WRITTEN REQUEST> Copy out all lines where "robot" appears.

◇ ◇ ◇ ◇ ◇

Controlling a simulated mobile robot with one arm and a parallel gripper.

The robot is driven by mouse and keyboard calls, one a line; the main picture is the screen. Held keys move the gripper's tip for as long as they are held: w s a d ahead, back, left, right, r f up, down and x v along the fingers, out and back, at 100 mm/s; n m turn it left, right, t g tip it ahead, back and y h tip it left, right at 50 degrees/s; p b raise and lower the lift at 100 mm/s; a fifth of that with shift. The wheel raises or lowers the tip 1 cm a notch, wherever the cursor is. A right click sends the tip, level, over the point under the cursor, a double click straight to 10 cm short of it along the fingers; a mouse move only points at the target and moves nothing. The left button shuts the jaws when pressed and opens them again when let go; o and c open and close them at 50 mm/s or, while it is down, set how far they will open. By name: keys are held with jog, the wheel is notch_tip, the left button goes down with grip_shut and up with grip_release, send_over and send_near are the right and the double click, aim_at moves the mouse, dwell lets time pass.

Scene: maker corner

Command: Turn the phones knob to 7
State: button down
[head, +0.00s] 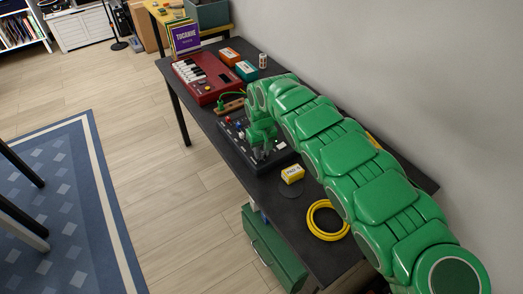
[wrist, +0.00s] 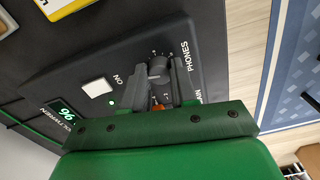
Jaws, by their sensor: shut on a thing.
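The dark phones knob (wrist: 158,72) sits on a black panel (wrist: 135,62), beside the printed word PHONES, with scale marks around it. My gripper (wrist: 158,88) is shut on this knob, one finger on each side. The pointer and the number it stands at are too small to read. In the head view my gripper (head: 262,150) comes down on the black device (head: 236,133) on the table, and the arm hides part of it. The knob cannot be made out there.
On the panel, an orange part (wrist: 158,104) shows between my fingers, with a white button (wrist: 97,87) and green display (wrist: 62,110) nearby.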

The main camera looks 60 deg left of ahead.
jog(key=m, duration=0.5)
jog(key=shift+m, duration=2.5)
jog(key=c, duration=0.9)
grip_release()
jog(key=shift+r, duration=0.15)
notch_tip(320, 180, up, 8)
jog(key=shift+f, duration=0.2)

◇ ◇ ◇ ◇ ◇

WRITTEN SOLUTION>
Controlling a simulated mobile robot with one arm and a parallel gripper.
The robot is driven by mouse and keyboard calls, one a line; the main picture is the screen. Held keys move the gripper's tip for as long as they are held: w s a d ahead, back, left, right, r f up, down and x v along the fingers, out and back, at 100 mm/s; n m turn it left, right, t g tip it ahead, back and y h tip it left, right at 50 degrees/s; p b raise and lower the lift at 100 mm/s; a fifth of that with shift. The wheel raises or lowers the tip 1 cm a notch, wherever the cursor is. A right click sends the tip, level, over the point under the cursor, a double click straight to 10 cm short of it along the fingers; a mouse move only points at the target and moves nothing. The left button shuts the jaws when pressed and opens them again when let go; o and c open and close them at 50 mm/s or, while it is down, set how far they will open. By name: keys are held with jog, the wheel is notch_tip, the left button goes down with grip_shut and up with grip_release, send_over and send_near are the right and the double click, aim_at moves the mouse, dwell lets time pass.

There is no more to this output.